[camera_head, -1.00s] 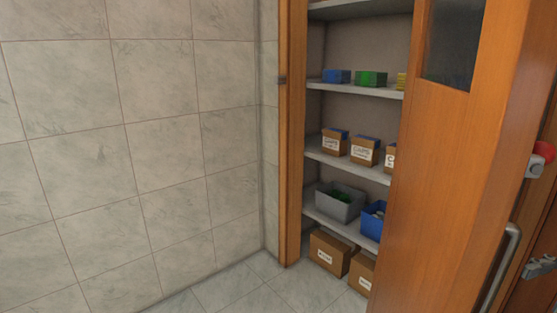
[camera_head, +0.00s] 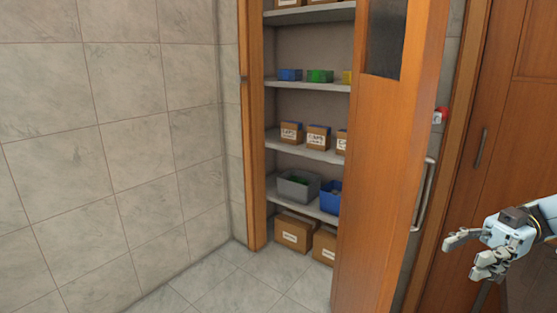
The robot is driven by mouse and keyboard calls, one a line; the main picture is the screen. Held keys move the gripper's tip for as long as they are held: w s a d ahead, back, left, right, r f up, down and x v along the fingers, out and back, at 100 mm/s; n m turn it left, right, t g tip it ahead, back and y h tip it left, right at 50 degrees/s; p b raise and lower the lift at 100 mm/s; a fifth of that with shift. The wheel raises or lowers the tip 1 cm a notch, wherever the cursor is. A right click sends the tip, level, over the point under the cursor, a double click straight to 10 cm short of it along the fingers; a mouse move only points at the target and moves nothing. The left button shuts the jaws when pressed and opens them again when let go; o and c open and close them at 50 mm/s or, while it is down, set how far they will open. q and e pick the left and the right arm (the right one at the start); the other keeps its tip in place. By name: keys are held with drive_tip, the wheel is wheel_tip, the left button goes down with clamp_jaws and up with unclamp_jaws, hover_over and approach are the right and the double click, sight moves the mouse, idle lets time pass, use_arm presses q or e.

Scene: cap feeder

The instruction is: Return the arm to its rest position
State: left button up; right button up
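My right gripper (camera_head: 462,259) is at the lower right of the head view, with its arm coming in from the right edge. Its two fingers are apart, and nothing shows between them. It appears in front of the brown wooden doors, to the right of the open cupboard door's long metal handle (camera_head: 424,195), with a visible gap between them in the picture. My left gripper is not in view.
Cardboard boxes (camera_head: 293,232) stand at the bottom. A tiled wall (camera_head: 110,150) fills the left. The tiled floor (camera_head: 215,285) in front is clear.

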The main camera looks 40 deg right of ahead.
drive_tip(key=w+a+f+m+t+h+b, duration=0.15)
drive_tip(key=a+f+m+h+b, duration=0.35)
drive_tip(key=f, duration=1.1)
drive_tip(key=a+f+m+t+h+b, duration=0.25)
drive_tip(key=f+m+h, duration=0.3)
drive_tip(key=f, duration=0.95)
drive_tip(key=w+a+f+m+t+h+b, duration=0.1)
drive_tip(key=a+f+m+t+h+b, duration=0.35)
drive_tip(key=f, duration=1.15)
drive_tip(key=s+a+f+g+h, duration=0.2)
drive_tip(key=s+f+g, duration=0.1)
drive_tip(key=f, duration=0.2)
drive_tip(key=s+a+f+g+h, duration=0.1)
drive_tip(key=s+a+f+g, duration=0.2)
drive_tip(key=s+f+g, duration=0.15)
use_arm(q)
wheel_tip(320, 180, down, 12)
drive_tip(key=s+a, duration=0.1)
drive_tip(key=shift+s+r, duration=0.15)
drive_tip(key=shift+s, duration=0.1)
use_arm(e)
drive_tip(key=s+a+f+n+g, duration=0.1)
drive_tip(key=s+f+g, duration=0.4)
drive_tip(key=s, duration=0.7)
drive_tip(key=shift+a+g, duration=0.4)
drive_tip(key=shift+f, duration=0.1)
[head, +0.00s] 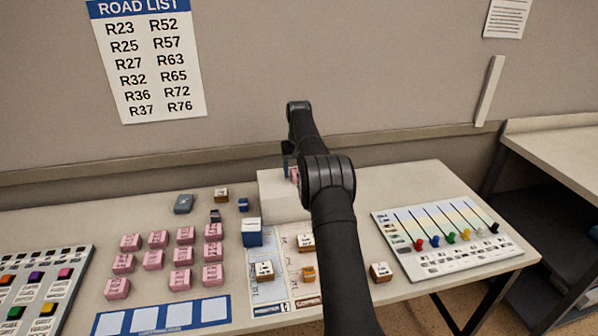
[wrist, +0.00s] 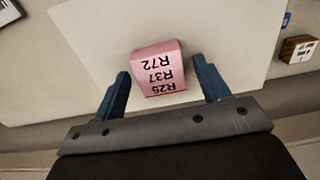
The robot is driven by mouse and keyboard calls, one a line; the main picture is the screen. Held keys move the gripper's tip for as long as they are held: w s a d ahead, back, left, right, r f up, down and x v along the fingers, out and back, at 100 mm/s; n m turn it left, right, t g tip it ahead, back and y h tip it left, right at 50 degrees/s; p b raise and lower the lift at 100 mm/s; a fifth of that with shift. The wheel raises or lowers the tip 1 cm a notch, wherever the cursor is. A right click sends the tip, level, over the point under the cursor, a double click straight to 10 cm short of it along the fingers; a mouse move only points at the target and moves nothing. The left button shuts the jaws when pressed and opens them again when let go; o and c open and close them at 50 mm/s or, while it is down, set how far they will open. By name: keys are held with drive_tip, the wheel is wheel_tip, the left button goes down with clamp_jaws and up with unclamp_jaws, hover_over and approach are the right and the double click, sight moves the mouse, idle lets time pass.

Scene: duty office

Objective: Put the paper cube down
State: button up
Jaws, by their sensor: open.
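The paper cube (wrist: 158,68) is pink, with R25, R37 and R72 printed on the face turned to the wrist camera. It is at the white block (wrist: 90,35) and appears to rest on its top. My gripper (wrist: 161,76) is open, with one blue finger on each side of the cube and a visible gap at both. In the head view, a small part of the cube (head: 294,174) shows above the white block (head: 278,199). My arm hides most of the gripper there.
Several pink cubes (head: 182,256) stand in rows at the left, behind a blue-edged strip (head: 165,316). A blue-and-white box (head: 251,233) and wooden-sided cubes (head: 263,271) stand in front of the block. A slider panel (head: 445,242) lies at the right.

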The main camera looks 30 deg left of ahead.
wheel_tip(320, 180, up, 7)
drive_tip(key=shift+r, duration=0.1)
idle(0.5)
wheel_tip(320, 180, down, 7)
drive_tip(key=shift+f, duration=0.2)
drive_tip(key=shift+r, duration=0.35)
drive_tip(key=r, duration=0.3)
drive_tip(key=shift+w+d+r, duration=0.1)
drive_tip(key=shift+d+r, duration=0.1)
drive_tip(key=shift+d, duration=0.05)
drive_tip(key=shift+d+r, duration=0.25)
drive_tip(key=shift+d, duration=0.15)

• [Exercise details] Return the listing above word for word, with the pictures removed.

• [Result of this task]
[camera_head, -1.00s] 
[camera_head, +0.00s] 
The robot is driven by mouse and keyboard calls, one a line; the main picture is the screen. Held keys move the gripper's tip for as long as they are held: w s a d ahead, back, left, right, r f up, down and x v along the fingers, out and back, at 100 mm/s; n m turn it left, right, t g tip it ahead, back and y h tip it left, right at 50 degrees/s; p b raise and lower the lift at 100 mm/s; a fifth of that with shift. The wheel raises or lowers the tip 1 cm a notch, wherever the cursor is. A right click sends the tip, level, over the point under the cursor, a double click straight to 10 cm short of it along the fingers; a mouse move only points at the target and moves nothing. The left button shuts the jaws when pressed and opens them again when let go; o and c open and close them at 50 mm/s or, while it is down, set how far they will open. q and e pick the left and the right arm (the right one at the start); the other keeps its tip in place. By name: keys are held with drive_tip, the wheel is wheel_tip, the left button goes down with clamp_jaws and up with unclamp_jaws, hover_over and approach are the right and the double click, sight moves the mouse, idle lets time pass, use_arm presses q or e.

Scene: cap feeder

The instruction is: Return the arm to its rest position
State: left button up; right button up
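My right gripper (camera_head: 462,259) is at the lower right of the head view, with its arm coming in from the right edge. Its two fingers are apart, and nothing shows between them. It appears in front of the brown wooden doors, to the right of the open cupboard door's long metal handle (camera_head: 424,195), with a visible gap between them in the picture. My left gripper is not in view.
Cardboard boxes (camera_head: 293,232) stand at the bottom. A tiled wall (camera_head: 110,150) fills the left. The tiled floor (camera_head: 215,285) in front is clear.

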The main camera looks 40 deg right of ahead.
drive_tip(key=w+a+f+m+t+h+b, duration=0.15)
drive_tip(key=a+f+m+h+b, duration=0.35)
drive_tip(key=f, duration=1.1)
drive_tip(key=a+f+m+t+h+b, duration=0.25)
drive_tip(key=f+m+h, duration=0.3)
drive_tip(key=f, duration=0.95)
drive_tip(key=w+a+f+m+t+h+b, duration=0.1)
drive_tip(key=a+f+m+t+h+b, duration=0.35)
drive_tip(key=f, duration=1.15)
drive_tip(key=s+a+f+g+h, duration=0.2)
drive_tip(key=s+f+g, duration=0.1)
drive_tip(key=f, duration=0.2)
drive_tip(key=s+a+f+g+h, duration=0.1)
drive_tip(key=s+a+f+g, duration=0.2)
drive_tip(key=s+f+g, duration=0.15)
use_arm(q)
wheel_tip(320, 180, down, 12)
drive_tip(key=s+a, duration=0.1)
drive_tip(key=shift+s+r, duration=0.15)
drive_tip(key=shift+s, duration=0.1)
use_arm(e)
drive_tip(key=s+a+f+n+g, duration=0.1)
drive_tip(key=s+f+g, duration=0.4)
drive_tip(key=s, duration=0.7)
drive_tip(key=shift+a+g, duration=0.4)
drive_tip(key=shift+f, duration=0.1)
[head, +0.00s] 
[wrist, +0.00s] 
The robot is driven by mouse and keyboard calls, one a line; the main picture is the screen. Held keys move the gripper's tip for as long as they are held: w s a d ahead, back, left, right, r f up, down and x v along the fingers, out and back, at 100 mm/s; n m turn it left, right, t g tip it ahead, back and y h tip it left, right at 50 degrees/s; p b raise and lower the lift at 100 mm/s; a fifth of that with shift. The wheel raises or lowers the tip 1 cm a notch, wherever the cursor is. A right click sends the tip, level, over the point under the cursor, a double click straight to 10 cm short of it along the fingers; a mouse move only points at the target and moves nothing. The left button shuts the jaws when pressed and opens them again when let go; o and c open and close them at 50 mm/s or, while it is down, set how far they will open. By name: keys are held with drive_tip, the wheel is wheel_tip, the left button goes down with clamp_jaws and up with unclamp_jaws, hover_over and approach are the right and the double click, sight moves the mouse, idle lets time pass.

Scene: duty office

Objective: Put the paper cube down
State: button up
Jaws, by their sensor: open.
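The paper cube (wrist: 158,68) is pink, with R25, R37 and R72 printed on the face turned to the wrist camera. It is at the white block (wrist: 90,35) and appears to rest on its top. My gripper (wrist: 161,76) is open, with one blue finger on each side of the cube and a visible gap at both. In the head view, a small part of the cube (head: 294,174) shows above the white block (head: 278,199). My arm hides most of the gripper there.
Several pink cubes (head: 182,256) stand in rows at the left, behind a blue-edged strip (head: 165,316). A blue-and-white box (head: 251,233) and wooden-sided cubes (head: 263,271) stand in front of the block. A slider panel (head: 445,242) lies at the right.

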The main camera looks 30 deg left of ahead.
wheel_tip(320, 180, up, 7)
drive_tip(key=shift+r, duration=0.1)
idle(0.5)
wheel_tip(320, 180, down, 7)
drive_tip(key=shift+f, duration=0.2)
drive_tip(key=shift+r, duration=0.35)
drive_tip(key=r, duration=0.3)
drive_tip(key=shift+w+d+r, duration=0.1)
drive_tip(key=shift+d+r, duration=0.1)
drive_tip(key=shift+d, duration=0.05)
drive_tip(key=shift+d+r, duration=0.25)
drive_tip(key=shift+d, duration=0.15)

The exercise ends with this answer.